Now, I'm beginning to hear murmurings from that lady in the beige twin-set, in the fifth row back.  You're not quite clear as to what point I am trying to make in this lengthy monologue, are you?

Don't worry, madam, I can, honestly, assure you that we're now getting extremely close to a full explanation.

The point which I am making is to question whether these two people from about twenty miles away, who have displayed one of the saddest lacks of local knowledge and geography I have come across for many a good year, can possibly be capable tutors of anything at all, let alone the jive.

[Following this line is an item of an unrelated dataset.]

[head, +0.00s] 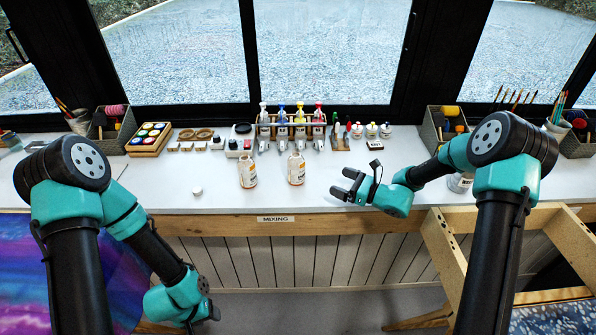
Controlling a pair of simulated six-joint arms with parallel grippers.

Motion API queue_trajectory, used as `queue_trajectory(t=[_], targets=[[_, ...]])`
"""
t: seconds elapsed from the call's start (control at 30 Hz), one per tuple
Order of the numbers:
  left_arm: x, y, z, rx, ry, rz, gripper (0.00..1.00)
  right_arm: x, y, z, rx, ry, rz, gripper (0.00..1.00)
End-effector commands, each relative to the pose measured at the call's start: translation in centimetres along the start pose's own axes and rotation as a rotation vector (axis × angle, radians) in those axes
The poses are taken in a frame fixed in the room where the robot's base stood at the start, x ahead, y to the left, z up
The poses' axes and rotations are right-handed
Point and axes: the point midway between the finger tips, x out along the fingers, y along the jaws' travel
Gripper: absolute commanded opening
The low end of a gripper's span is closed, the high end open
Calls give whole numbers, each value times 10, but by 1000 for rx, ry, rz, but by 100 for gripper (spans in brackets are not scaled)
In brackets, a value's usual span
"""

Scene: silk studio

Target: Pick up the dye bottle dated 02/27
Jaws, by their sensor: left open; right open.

They explain on their scrap of paper that the classes start at eight and cost four pounds, yet nowhere do they bother to state whether it's four pounds for each class or four pounds for a whole series of classes.  Neither do they bother to explain how many classes constitute a series, and, therefore, whether my September holiday is in jeopardy, should I foolishly decide to join them.

No, sorry Jean and Allan, but you've probably produced the worst worded advertising flyer I've seen in many a long year.  The facts that are there, like the location, are just plain wrong; then all the facts that you do need, in order to decide whether to join them, are just plain missing.

If you're going to advertise in this world, you've got to do it properly, not half-heartedly.  At least our Morris understands how to get maximum exposure for a project.  I reckon Jean and Allan would be better off going to Morris Lane Creative Media the next time they want some decent advertising.

Hey, that must be six!  That's mentions, by the way, not decimals of a cricket over.  Does that mean I get to hang from the aeroplane and try not to fall in the water?

Time to go, then, I suppose, folks.  I trust madam in the fifth row is now fully cognisant of all the arguments.  Good.  More from me on 1st June, which, I believe, is NOT a special day of any kind.  Don't be late, then, dear viewers.  Right, I'm off, where's me parachute and soft bottom shoes?